Power series where radius of convergence > lower limit

[Risborg]

Homework Statement

Let ##\sum^{\infty}_{n=0} a_n(z-a)^n## be a real or complex power series and set ##\alpha =
\limsup\limits_{n\rightarrow\infty} |a_n|^{\frac{1}{n}}##. If ##\alpha = \infty## then the convergence radius ##R=0##, else ##R## is given by ##R = \frac{1}{\alpha}##, where ##0<R\leq\infty##.
A lower bound for the convergence radius can by found by using ##\beta = \limsup\limits_{n\rightarrow\infty} \frac{|a_{n+1}|}{|a_n|} ##, such that ##\frac{1}{\beta} = \tilde{R}##, so ##\tilde{R} \leq R##

Construct an example of a power series where ##\tilde{R} \neq R##

The Attempt at a Solution

I have tried some different kinds of values for ##a_n##, but I always end up with same answer for ##R## and ##\tilde{R}##.
I think i need to define ##a_n## recursively, but I don't know how to prove it, below I've written the relation between ##a_n## and ##a_{n+1}##.

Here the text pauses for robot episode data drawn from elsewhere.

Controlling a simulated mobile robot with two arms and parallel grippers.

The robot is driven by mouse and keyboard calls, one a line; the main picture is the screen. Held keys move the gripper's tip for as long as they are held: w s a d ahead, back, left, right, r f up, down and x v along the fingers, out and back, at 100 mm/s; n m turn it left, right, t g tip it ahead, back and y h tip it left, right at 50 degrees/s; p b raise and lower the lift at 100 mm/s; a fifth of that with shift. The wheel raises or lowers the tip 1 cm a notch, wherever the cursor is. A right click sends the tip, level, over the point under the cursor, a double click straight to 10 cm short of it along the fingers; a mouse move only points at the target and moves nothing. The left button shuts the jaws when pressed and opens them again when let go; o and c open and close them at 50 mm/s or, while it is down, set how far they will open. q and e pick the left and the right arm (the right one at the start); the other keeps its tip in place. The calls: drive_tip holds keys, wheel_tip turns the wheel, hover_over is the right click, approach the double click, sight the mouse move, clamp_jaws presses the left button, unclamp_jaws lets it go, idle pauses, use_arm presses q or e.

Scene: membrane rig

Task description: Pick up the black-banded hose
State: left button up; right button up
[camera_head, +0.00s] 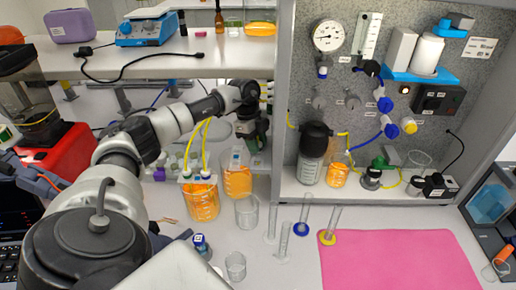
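Two yellow hoses (206,142) rise from the white-topped fittings on a beaker of orange liquid (203,203). I cannot make out a black band on either, so I cannot tell which is the black-banded hose. A yellow hose also runs on the panel's lower left (291,118), and a blue hose (370,136) joins blue fittings on the panel. My left arm reaches in from the left, over the bench. My left gripper (250,112) is at its far end, to the right of the two hoses, against a dark, cluttered background. Its fingers are too small to read. My right gripper does not show.
A shelf (190,62) crosses above the bench at the back. An orange-filled bottle (238,178), an empty beaker (247,211) and several glass cylinders (303,215) stand in front. The pink mat (395,262) is bare. The grey panel (300,75) bounds the right.

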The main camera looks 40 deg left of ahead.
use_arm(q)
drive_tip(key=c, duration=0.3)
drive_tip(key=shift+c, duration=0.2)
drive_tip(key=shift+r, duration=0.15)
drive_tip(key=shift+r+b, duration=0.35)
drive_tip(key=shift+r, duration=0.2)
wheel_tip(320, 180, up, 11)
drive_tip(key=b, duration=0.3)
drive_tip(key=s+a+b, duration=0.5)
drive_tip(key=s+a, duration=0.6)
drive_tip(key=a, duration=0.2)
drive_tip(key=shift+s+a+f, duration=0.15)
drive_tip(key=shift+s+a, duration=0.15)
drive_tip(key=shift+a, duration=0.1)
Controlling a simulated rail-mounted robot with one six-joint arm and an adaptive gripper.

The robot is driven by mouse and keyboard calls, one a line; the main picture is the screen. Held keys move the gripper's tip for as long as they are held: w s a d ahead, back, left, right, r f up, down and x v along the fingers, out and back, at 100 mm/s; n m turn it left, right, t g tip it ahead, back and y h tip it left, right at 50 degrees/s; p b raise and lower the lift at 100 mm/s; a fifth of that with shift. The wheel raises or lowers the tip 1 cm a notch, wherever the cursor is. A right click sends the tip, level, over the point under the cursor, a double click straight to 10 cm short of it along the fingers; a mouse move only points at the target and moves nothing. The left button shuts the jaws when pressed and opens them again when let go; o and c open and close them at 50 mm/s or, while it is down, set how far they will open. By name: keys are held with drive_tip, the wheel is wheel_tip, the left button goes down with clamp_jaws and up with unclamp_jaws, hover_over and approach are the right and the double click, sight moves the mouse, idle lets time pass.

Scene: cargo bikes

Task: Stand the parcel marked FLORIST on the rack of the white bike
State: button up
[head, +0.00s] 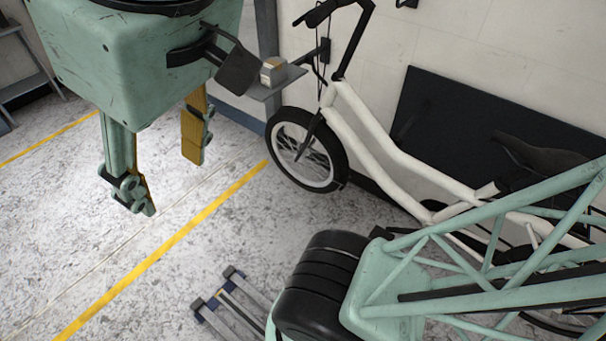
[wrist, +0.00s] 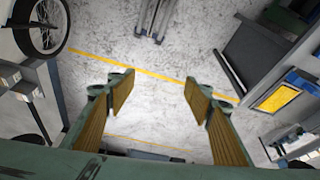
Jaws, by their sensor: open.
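The white bike (head: 370,130) stands along the wall at the right in the head view, its front wheel toward the middle. A small box with tan and pale sides (head: 273,70) sits on a grey plate (head: 278,86) by the bike's front end. I cannot tell whether that plate is the bike's rack, and I read no FLORIST mark on the box. My gripper (head: 165,178) hangs open and empty over the floor, left of the box and nearer the camera. In the wrist view my gripper (wrist: 155,86) has bare floor between its fingers. The bike's rear is partly hidden by my arm.
A dark panel (head: 440,120) is on the wall behind the bike. Grey metal rails (head: 225,300) lie on the floor below. In the wrist view, grey shapes (wrist: 20,80) crowd the left and a yellow-topped blue object (wrist: 278,97) stands right. The middle floor is clear.

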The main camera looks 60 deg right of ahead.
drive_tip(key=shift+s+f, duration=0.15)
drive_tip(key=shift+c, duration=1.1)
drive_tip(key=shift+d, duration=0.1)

##\beta^{-1} = \limsup\limits_{n\rightarrow\infty}\frac{|a_{n}|}{|a_{n+1}|} < \alpha^{-1} = \limsup\limits_{n\rightarrow\infty} |a_n|^{-\frac{1}{n}}##
which implies that
##\limsup\limits_{n\rightarrow0\infty} |a_{n+1}| > \limsup\limits_{n\rightarrow\infty} |a_{n}||a_n|^{\frac{1}{n}}##
I tried a few recursively defined ##a_n## but then I ended up with complicated expressions that I could find the limit of.

Can you think of a clever way to define ##a_n##, or do you have some suggestions for what I could do next?

 

[Mark44]

Homework Statement

Let ##\sum^{\infty}_{n=0} a_n(z-a)^n## be a real or complex power series and set ##\alpha =
\limsup\limits_{x\rightarrow0} |a_n|^{\frac{1}{n}}##. If ##\alpha = \infty## then the convergence radius ##R=0##, else ##R## is given by ##R = \frac{1}{\alpha}##, where ##0<R\leq\infty##.
A lower bound for the convergence radius can by found by using ##\beta = \limsup\limits_{x\rightarrow0} \frac{|a_{n+1}|}{|a_n|} ##, such that ##\frac{1}{\beta} = \tilde{R}##, so ##\tilde{R} \leq R##

Both of your limits are as x → 0, but x is not in the expressions you're taking the limits of. What should it be?

Construct an example of a power series where ##\tilde{R} \neq R##

The Attempt at a Solution

I have tried some different kinds of values for ##a_n##, but I always end up with same answer for ##R## and ##\tilde{R}##.
I think i need to define ##a_n## recursively, but I don't know how to prove it, below I've written the relation between ##a_n## and ##a_{n+1}##.

##\beta^{-1} = \limsup\limits_{x\rightarrow0}\frac{|a_{n}|}{|a_{n+1}|} < \alpha^{-1} = \limsup\limits_{x\rightarrow0} |a_n|^{-\frac{1}{n}}##
which implies that
##\limsup\limits_{x\rightarrow0} |a_{n+1}| > \limsup\limits_{x\rightarrow0} |a_{n}||a_n|^{\frac{1}{n}}##
I tried a few recursively defined ##a_n## but then I ended up with complicated expressions that I could find the limit of.

Can you think of a clever way to define ##a_n##, or do you have some suggestions for what I could do next?

 

[Risborg]

Oops I forgot to change the variables when I copied from a latex example, it should be fixed now.

 

[mfb]

##\beta^{-1} = \limsup\limits_{n\rightarrow\infty}\frac{|a_{n}|}{|a_{n+1}|} < \alpha^{-1} = \limsup\limits_{n\rightarrow\infty} |a_n|^{-\frac{1}{n}}##
which implies that
##\limsup\limits_{n\rightarrow0\infty} |a_{n+1}| > \limsup\limits_{n\rightarrow\infty} |a_{n}||a_n|^{\frac{1}{n}}##

You cannot multiply like that.

You don't have to prove anything for the general case, it is sufficient to construct a counterexample. You want β to be large and α to be small. How can you make the limsup of the ratios large without making all the elements large?

 

[Risborg]

Okay thank you so much for the help.
I think I found a solution by choosing ##a_n = 2## if ##n## is even and ##a_n = 3## if ##n## is odd, then I end up having ##\tilde{R} = \frac{2}{3} < 1 = R##.

 

[mfb]

Correct.